▶ _TASK TO COMPLETE_:
Without including any images, repeat the data exactly.

▶ _SOURCE DATA_:
## Start
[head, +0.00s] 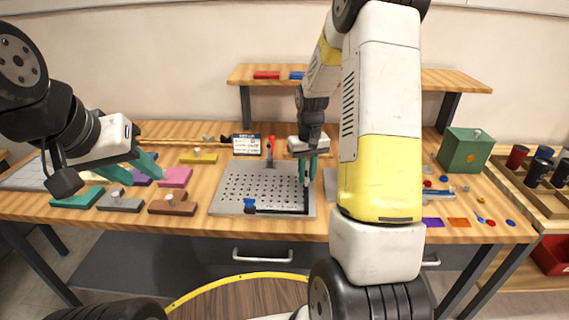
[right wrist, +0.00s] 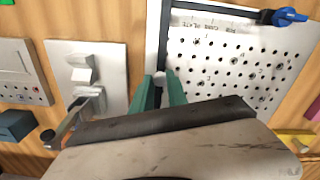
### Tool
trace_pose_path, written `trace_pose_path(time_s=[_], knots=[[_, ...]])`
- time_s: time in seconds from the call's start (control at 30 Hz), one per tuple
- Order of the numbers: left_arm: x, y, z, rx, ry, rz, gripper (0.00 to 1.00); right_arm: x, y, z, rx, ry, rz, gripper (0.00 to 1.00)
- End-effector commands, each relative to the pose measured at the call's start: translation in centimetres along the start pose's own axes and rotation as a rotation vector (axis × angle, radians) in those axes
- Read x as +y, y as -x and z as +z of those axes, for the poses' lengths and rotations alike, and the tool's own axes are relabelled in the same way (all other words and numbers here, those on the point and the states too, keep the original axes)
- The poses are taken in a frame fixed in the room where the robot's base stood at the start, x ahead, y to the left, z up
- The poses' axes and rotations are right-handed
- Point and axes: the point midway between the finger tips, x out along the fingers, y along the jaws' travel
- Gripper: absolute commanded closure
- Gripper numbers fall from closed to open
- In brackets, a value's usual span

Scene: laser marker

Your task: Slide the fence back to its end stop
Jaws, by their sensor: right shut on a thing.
## End
▶ _ANSWER FOR THE TASK_:
[head, +0.00s] 
[right wrist, +0.00s] 
### Tool
trace_pose_path, written `trace_pose_path(time_s=[_], knots=[[_, ...]])`
- time_s: time in seconds from the call's start (control at 30 Hz), one per tuple
- Order of the numbers: left_arm: x, y, z, rx, ry, rz, gripper (0.00 to 1.00); right_arm: x, y, z, rx, ry, rz, gripper (0.00 to 1.00)
- End-effector commands, each relative to the pose measured at the call's start: translation in centimetres along the start pose's own axes and rotation as a rotation vector (axis × angle, radians) in those axes
- Read x as +y, y as -x and z as +z of those axes, for the poses' lengths and rotations alike, and the tool's own axes are relabelled in the same way (all other words and numbers here, those on the point and the states too, keep the original axes)
- The poses are taken in a frame fixed in the room where the robot's base stood at the start, x ahead, y to the left, z up
- The poses' axes and rotations are right-handed
- Point and axes: the point midway between the finger tips, x out along the fingers, y along the jaws' travel
- Gripper: absolute commanded closure
- Gripper numbers fall from closed to open
- In brackets, a value's usual span

Scene: laser marker

Your task: Slide the fence back to its end stop
Jaws, by their sensor: right shut on a thing.

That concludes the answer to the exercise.